The calendar that we all use was commissioned by Julius Caesar in 45 B.C. He employed a group of Greek mathematicians to sort out the chaos into which the roman secular calendar had fallen, and they came up with a purely solar calendar of 365 days in the year with an extra day every four years to bring the calendar in line with the movements of the earth around the Sun.

There was, however, a mistake in the initial calendar to do with the falling of leap years on the 00 years and as the centuries went by the official secular calendar fell out of synchronization with the solar calendar. Until in the 16 century there was about eight days of difference. The astronomical calendar and the calendar that was used without relevant leap years.

Therefore,  Pope Gregory XIII commissioned a revision of the calendar and this was put into effect in 1582 and suddenly the first of September moved to eighth of September and the calendar was brought back into life with the astronomical facts.

Because England was a Protestant country and has broken away from Church of Rome we did not take any cognizance of this change of the calendar. So, we continued with the old calendar and also continued with the much older beginning of the year as the 25th of March until it became increasingly inconvenient.

Scotland had already adopted the new calendar and in 1707 England and Scotland became a single country with two calendars. The increasing commercial interchange between England and the other European countries meant that above by the middle of the 18th century the eleven day gap between the English calendar and Scottish and the main European calendar had become deeply inconvenient.

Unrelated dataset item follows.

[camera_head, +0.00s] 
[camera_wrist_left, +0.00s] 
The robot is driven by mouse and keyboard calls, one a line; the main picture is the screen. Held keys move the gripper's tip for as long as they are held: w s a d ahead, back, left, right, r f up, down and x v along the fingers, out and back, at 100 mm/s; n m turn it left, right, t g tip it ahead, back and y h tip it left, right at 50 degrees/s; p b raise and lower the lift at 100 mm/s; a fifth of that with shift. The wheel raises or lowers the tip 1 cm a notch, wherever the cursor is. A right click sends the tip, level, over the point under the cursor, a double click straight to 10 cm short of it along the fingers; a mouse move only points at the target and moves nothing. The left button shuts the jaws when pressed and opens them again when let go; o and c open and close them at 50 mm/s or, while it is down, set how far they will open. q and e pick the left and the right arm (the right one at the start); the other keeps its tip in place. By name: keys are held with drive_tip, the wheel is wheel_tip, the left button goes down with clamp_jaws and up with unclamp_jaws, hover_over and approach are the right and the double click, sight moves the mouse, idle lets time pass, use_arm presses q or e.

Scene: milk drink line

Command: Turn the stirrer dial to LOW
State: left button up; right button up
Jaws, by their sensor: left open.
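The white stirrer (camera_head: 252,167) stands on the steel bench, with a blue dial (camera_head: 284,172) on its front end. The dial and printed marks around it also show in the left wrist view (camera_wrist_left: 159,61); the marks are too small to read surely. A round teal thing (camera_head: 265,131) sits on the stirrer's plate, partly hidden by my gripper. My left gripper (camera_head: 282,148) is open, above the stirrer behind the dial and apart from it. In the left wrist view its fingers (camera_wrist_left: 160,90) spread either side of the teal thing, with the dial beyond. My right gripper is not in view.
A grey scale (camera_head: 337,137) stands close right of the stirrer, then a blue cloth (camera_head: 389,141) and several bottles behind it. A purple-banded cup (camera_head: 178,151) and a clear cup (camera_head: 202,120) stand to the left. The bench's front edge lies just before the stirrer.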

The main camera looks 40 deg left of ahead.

In 1752 Lord Chesterfield introduced a bill in the House of Lords changing the English calendar over to the new calendar. Therefore, in 1752 the 1st of September came in England and was immediately followed by the 11th of September, which brought our calendar into line with that used in most other parts of Western Europe.

I am told that the change of calendar was attended by rioting in London,.The mob ran around shouting: "give us back our eleven days!". They thought that the act of parliament had taken eleven days out of their lives. On the other hand they did have a point because all of the rent days and all of the days they paid the tax had not changed. And so, what they had was a shorter period, people had less rent for their money.

The year was brought into line with that elsewhere and that is how the 1st of January became the first day of the year in England. It was imposed on us by act of parliament in 1752.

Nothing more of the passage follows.